Claims of European involvement in clandestine CIA operations to transport or hold terrorist suspects have rocked transatlantic relations — and sucked in half the EU’s member states. Romania and Poland have been forced to issue strong denials of CIA interrogation centres on their territories for suspects illegally held under European human rights law. But Human Rights Watch insists there is flight evidence pointing to CIA activity on former Soviet bases in Poland and Romania.

The issue is set to overshadow a December 8 Nato visit to Brussels by US Secretary of State Condoleezza Rice. EU officials say that Rice has pledged to “provide a prompt and detailed response” to the allegations, including reports of covert flight operations in airports in countries such as the UK, Portugal, Ireland, Germany, Spain, Hungary, Cyprus and the Netherlands.
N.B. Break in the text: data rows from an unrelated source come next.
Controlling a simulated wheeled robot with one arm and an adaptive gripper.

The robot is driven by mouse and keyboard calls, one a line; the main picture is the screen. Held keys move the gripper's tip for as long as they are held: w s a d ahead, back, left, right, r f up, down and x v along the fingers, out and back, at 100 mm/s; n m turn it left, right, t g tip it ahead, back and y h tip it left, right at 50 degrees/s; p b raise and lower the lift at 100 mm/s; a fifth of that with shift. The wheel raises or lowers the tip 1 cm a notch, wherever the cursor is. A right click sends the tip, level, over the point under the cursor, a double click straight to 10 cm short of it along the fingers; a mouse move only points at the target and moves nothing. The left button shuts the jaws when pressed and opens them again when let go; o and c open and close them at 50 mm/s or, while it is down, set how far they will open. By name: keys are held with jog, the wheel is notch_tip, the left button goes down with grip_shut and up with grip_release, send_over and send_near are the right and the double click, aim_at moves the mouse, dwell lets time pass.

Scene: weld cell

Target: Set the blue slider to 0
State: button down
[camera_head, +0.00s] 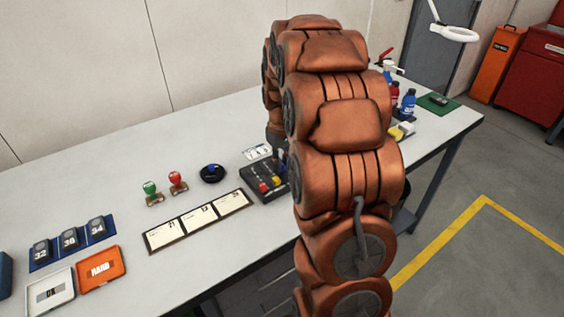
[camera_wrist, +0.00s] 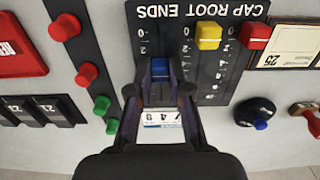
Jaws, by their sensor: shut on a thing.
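The black slider panel (camera_head: 266,195) lies on the bench, partly hidden by my arm in the head view. In the wrist view the panel (camera_wrist: 228,75) appears upside down, with its 0 marks toward the top. The blue slider (camera_wrist: 160,69) sits between my gripper's fingers, below the 2 mark in the picture; its exact reading is covered. My gripper (camera_wrist: 160,80) is shut on the blue slider. The yellow slider (camera_wrist: 208,37) and red slider (camera_wrist: 257,37) stand to its right, close to their 0 ends.
A strip with red knobs (camera_wrist: 86,74) and green knobs (camera_wrist: 102,104) is left of the panel in the wrist view. A black dial with a blue knob (camera_head: 212,172), two stamps (camera_head: 177,182) and a card frame (camera_head: 198,220) lie left of the panel in the head view.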

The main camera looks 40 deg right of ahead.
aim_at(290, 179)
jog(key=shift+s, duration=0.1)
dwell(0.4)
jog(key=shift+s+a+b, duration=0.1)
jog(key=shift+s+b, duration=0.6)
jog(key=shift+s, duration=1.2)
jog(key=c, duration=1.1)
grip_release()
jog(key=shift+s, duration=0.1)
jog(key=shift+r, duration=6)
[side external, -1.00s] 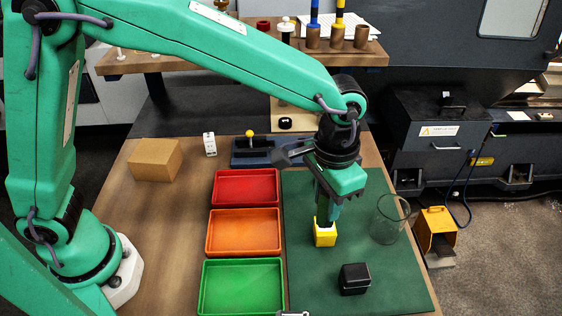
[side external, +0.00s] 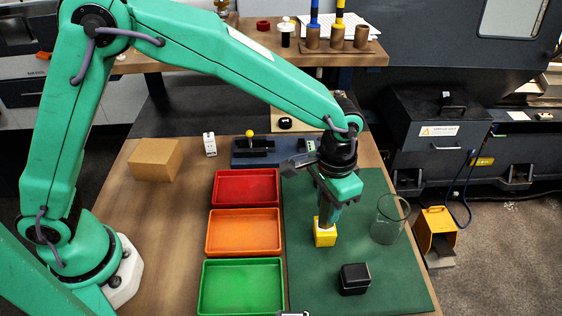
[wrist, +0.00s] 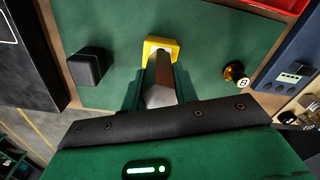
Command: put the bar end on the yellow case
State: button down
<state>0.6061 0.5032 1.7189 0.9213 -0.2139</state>
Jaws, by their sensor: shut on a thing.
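The yellow case (side external: 325,236) stands on the green mat (side external: 390,280), and it also shows in the wrist view (wrist: 152,47). My gripper (side external: 327,216) is directly above the case, pointing down. In the wrist view it is shut on a grey metal bar end (wrist: 158,92), which runs between the fingers toward the case. The bar's far end overlaps the case's top in that view. I cannot tell whether they touch. In the side view the fingers hide most of the bar.
A black box (side external: 354,279) stands in front of the case and a clear glass (side external: 389,220) to its right. Red (side external: 246,187), orange (side external: 243,232) and green (side external: 242,288) trays line the left. A brass-and-black piece (wrist: 236,73) shows in the wrist view.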

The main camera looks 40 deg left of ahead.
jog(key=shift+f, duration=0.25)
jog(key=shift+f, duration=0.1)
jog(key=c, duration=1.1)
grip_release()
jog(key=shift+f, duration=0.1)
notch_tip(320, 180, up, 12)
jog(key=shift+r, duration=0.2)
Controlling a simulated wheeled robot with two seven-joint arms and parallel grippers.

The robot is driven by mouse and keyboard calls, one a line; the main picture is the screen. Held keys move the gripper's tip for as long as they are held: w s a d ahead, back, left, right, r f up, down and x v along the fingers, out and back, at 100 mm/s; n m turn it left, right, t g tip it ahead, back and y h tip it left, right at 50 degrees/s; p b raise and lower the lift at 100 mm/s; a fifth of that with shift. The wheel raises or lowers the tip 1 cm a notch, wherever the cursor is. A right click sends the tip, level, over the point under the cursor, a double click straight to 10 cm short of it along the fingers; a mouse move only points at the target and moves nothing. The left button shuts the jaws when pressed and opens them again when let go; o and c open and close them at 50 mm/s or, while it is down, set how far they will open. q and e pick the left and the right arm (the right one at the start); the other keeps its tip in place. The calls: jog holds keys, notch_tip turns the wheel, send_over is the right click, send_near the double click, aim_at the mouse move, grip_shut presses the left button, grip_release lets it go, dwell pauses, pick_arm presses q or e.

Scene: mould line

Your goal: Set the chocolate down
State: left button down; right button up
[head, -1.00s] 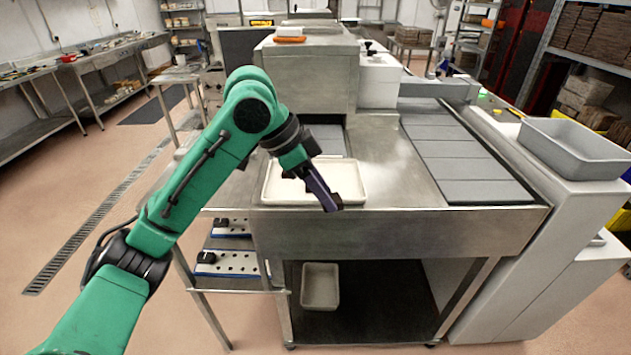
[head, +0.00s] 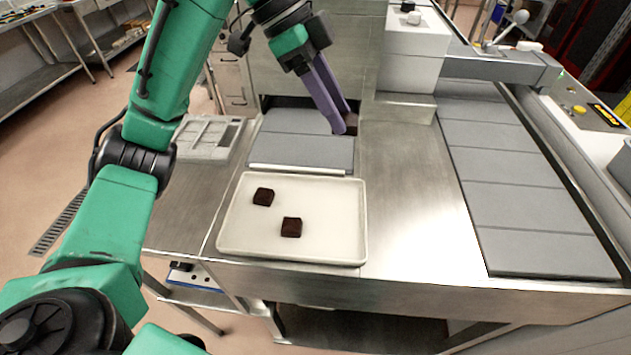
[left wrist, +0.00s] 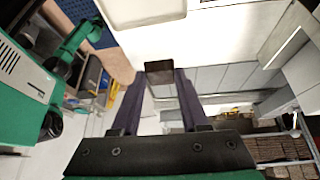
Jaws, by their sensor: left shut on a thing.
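My left gripper (head: 342,128) is shut on a dark brown chocolate (head: 352,121), which also shows between the purple fingertips in the left wrist view (left wrist: 159,70). In the head view it appears beyond the tray, near the right end of the grey belt; its height is hard to tell. The white tray (head: 345,245) lies on the steel table, and part of it shows at the top of the left wrist view (left wrist: 118,22). Two dark chocolates sit apart in it, one toward the left (head: 263,196) and one near the middle (head: 291,227). My right gripper is not in view.
A short grey belt (head: 300,150) lies just behind the tray. Bare steel (head: 405,210) is clear to the tray's right. A long grey panelled belt (head: 520,205) runs further right. A pale mould (head: 205,135) lies to the left. The machine housing stands behind.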

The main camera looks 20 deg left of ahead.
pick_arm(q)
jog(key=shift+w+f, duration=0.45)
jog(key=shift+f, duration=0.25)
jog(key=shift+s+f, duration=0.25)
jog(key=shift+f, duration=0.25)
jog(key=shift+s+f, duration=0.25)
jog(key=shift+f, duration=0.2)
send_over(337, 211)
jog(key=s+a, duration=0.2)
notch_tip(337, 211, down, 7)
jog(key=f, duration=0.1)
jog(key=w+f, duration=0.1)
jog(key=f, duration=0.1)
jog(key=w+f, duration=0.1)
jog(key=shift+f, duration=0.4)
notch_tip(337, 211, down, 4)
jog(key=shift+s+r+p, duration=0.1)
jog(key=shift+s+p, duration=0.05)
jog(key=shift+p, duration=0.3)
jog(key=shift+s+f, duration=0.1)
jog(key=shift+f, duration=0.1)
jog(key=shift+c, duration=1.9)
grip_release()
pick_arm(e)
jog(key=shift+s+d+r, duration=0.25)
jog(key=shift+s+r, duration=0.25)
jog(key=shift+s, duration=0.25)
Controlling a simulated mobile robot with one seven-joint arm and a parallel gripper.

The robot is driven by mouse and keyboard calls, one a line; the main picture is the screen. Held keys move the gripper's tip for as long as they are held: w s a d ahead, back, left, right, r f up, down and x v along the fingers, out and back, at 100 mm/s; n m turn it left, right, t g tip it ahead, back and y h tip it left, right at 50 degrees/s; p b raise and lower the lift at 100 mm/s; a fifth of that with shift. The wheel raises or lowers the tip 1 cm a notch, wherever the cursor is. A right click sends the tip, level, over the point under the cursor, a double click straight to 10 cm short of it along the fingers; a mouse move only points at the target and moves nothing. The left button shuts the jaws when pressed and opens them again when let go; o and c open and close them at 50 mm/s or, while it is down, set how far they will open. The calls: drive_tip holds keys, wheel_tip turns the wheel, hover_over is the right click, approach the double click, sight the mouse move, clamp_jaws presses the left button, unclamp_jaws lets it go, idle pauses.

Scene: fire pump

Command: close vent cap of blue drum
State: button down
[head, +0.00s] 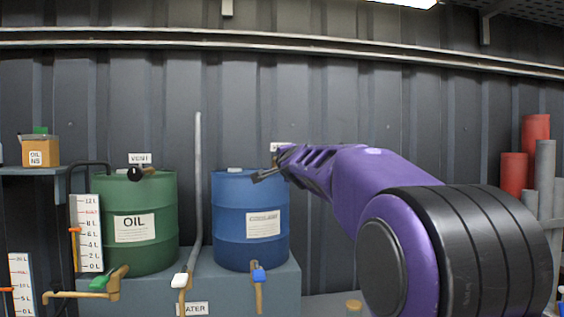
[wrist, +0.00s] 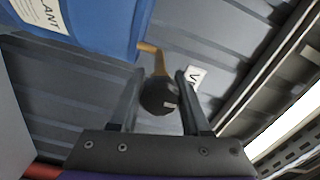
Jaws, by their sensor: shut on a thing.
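The blue drum (head: 252,225) with a white label stands on a grey-blue bench, right of the green drum. My gripper (head: 258,178) reaches in from the right to the drum's top edge. In the wrist view the drum (wrist: 105,28) is at the upper left. A round black vent cap (wrist: 158,98) on a brass-coloured stem (wrist: 152,50) sits between the fingers of my gripper (wrist: 159,78), which is shut on it. In the head view I cannot make out this cap at my gripper. How far the cap is turned or seated cannot be told.
The green oil drum (head: 135,225) stands at left with its own black cap (head: 135,174). A grey pipe (head: 197,190) rises between the drums. Taps with coloured handles (head: 259,276) stick out in front. A ribbed wall (head: 330,100) stands close behind.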

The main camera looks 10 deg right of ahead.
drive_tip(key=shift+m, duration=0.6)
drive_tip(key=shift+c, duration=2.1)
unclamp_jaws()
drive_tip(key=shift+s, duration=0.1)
Up to 210 CIA flights are said to have landed in the UK since 9/11. The Scottish airport of Glasgow Prestwick is reported to have hosted up to 75 CIA aircraft. Frattini notes that, unlike with prisons, the EU has no powers to intervene in national arrangements for the overflight of US planes.

The charges are a further blow to transatlantic relations and hopes for mending fences between Europe and America following opposition to the Iraq war by France, Belgium and Germany. Claims that at least six CIA planes had touched down at Frankfurt’s Rhein-Main air base are embarrassing for German chancellor Angela Merkel who wants to repair relations with the US.